Ale doświadczeny gracz zawsze sobie poradzi, ja np na nowo odkrylem Retro granie, emulacje, eksploatuje Switcha i ciesze sie z gamepassa.
Steam odpalam od święta, Epic i GOG od swieta.
Zobaczymy czy Valve uda sie wkoncu zrobic cos dobrego. Mam na mysli Steamdeck.
Valve ostatni raz zrobilo cos dobrego wydając Half Life 2.
Tak to jest jak się w dupach ludziom przewraca.
Gry teraz robią zespoły kilkuset osobowe a nie tak jak kiedyś 10-20, budżety AAA przebiły produkcje hollywódzkie, ale jak nie kupisz gierki za 8 dych na premierę i nie odsprzedasz potem za 5 to jest to brak "ekonomicznego sensu".
A już najlepiej to dostać darmóweczkę!
Buahahahah.
No tak, darmówki Epig daje to jest cacy a Steam nie daje jest więc złym monopolem który nic konsumentom nie dał. Bełkot, po prostu bełkot kogoś całkowicie oderwanego od rzeczywistości. Jaki jest sens w pisaniu takich głupot? To co ty definiujesz jako "mroczny czas zamordyzmu i konieczność ucieczki na konsole" w rzeczywistości było rozkwitem rynku, poprawą jakości oferowanej usługi z wygodniejszym dostępem do niej i dla wielu powrót z ucieczki na konsole. To ten twój kochany Epig (który najpierw uciekł a teraz wrócił) próbuje wprowadzić zamordyzm znany z konsol. Ale na PC to nie przejdzie.

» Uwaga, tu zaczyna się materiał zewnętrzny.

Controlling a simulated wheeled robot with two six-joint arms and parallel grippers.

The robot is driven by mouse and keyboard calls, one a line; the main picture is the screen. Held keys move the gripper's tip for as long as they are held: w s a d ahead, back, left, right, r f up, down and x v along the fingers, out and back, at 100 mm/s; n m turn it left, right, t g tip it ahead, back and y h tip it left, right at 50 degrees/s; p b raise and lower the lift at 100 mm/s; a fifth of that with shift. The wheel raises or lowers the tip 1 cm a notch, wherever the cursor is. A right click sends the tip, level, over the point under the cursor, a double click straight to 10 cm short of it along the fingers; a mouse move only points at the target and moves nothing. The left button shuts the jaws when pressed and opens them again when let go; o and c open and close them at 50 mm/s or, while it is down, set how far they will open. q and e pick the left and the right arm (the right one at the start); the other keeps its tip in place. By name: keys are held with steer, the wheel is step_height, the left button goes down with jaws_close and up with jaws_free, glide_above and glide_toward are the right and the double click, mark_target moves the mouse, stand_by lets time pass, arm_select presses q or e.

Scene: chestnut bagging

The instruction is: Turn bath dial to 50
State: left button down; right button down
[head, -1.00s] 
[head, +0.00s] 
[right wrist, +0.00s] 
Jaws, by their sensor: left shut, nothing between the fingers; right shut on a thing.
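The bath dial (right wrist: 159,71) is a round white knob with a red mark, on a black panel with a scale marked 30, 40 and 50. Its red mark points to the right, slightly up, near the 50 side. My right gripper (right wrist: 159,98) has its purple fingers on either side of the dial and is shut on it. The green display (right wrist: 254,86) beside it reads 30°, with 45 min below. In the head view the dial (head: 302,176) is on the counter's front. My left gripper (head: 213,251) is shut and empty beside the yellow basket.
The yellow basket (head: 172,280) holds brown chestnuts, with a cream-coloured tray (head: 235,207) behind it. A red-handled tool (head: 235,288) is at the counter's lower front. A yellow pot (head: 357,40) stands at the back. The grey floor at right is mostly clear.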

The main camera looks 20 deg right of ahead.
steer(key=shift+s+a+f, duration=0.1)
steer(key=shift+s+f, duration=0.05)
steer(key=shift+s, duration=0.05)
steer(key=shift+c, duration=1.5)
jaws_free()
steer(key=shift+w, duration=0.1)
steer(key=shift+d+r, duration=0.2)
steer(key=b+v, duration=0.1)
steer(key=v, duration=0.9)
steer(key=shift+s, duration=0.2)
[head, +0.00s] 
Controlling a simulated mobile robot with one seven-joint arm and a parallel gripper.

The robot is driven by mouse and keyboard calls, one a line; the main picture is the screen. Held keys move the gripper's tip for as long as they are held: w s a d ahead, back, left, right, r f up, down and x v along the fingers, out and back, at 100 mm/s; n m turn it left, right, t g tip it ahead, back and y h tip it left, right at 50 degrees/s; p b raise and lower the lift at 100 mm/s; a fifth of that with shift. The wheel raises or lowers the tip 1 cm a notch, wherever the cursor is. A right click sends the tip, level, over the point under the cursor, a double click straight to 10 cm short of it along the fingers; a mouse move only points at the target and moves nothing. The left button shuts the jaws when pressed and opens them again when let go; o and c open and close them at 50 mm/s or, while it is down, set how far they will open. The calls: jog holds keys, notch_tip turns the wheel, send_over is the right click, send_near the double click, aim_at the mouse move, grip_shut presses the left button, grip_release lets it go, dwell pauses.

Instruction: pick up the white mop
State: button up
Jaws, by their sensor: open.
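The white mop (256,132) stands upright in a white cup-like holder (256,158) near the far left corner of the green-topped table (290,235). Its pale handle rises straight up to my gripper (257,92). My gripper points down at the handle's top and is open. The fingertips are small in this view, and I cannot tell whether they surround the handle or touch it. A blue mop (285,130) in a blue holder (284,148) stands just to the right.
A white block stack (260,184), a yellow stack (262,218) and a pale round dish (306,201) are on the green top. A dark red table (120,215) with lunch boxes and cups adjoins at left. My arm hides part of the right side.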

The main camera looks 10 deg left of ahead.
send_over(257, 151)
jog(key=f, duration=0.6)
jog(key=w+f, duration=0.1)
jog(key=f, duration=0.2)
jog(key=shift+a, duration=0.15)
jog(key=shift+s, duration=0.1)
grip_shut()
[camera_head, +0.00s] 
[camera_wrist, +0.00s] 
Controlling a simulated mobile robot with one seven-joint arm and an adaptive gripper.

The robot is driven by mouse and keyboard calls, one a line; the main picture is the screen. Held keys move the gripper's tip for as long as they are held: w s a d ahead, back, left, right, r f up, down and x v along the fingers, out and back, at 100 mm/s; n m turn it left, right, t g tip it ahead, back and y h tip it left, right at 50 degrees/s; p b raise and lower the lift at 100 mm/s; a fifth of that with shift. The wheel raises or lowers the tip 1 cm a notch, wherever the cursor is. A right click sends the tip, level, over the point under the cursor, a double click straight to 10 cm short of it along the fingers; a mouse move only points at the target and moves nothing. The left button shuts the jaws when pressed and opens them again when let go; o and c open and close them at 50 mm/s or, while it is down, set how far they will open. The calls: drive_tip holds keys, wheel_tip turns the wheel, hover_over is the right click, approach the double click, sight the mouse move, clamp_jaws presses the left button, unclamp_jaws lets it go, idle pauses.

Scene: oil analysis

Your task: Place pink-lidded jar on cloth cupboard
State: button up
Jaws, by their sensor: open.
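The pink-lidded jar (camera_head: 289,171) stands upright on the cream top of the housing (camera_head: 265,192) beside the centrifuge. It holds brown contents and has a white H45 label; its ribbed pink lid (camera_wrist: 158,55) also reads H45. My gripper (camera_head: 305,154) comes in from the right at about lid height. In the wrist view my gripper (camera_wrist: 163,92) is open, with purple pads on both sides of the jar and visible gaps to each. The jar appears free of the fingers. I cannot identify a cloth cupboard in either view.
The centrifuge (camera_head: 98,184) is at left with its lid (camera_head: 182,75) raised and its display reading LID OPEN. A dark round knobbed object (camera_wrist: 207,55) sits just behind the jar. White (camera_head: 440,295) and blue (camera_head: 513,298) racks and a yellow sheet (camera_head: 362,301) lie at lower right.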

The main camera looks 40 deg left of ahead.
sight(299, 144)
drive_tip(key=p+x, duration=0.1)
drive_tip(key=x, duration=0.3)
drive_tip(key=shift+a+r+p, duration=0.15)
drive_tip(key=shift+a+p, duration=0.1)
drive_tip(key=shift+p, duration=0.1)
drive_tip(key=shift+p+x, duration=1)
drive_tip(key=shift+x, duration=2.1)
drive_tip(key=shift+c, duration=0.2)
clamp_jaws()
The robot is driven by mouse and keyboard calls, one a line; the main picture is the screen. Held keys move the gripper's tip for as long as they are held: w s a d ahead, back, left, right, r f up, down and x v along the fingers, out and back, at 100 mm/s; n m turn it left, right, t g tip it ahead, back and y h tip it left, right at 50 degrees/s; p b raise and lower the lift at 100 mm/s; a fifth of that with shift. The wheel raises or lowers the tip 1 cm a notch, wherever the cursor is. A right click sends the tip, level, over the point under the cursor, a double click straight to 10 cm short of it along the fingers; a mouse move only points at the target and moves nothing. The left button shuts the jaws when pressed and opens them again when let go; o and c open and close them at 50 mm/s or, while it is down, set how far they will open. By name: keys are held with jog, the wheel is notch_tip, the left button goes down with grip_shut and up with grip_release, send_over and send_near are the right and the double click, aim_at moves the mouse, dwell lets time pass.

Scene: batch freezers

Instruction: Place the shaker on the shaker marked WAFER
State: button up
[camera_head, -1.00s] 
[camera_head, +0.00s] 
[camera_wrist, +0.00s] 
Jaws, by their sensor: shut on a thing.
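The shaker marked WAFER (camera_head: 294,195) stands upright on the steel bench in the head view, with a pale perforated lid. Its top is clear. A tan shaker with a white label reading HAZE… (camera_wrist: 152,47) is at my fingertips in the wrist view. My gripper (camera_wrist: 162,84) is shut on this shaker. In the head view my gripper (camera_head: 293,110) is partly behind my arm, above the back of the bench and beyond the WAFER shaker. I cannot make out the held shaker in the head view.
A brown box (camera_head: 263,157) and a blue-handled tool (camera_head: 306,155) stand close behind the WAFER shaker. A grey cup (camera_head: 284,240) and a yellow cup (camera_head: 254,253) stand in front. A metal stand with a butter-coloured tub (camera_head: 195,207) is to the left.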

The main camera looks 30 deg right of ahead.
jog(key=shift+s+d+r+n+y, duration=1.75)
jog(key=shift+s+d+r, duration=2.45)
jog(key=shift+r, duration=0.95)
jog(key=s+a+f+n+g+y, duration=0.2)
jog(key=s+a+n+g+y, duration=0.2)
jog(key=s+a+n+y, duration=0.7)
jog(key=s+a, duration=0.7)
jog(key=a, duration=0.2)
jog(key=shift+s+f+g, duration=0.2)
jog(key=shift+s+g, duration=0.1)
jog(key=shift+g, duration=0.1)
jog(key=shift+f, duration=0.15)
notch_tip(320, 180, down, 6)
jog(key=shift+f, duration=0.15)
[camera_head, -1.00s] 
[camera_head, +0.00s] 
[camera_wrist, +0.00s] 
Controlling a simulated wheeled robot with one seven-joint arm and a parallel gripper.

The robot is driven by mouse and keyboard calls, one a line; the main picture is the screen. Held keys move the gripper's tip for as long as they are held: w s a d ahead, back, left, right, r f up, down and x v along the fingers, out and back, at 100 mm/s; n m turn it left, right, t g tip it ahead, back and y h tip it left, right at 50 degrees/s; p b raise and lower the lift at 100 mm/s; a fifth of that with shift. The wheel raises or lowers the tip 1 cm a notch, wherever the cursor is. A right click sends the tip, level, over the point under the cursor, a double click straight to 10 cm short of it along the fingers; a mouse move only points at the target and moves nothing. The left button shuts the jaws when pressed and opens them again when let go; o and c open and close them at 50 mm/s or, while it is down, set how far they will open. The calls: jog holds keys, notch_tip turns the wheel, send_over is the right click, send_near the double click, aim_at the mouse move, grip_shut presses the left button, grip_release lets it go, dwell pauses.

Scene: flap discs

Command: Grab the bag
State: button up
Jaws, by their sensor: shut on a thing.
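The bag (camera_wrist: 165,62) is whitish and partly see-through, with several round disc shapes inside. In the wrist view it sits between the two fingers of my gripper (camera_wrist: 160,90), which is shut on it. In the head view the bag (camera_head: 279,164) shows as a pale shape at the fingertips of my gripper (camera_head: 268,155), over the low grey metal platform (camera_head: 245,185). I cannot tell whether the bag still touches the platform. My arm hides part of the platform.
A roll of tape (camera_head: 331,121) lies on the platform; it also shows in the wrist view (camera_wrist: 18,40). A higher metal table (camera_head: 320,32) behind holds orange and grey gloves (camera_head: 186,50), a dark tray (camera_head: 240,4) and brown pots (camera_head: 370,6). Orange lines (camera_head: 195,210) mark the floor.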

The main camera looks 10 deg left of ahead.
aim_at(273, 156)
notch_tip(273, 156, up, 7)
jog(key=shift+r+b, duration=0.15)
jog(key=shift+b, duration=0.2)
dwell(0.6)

Kiedyś nowe samochody z salonu można było kupić w cenie obecnej Dacii.
Kiedyś chleb kupowałem za mnuej niż dwa złote.
Ale to było 15 lat temu.
Rynek gier na Steam to jest jedyny rynek, gdzie ceny kremowane są międzynarodowo z ustępstwami na konkretne kraje.
Btw, na Epic prócz darmówek ceny są te same co na Steam.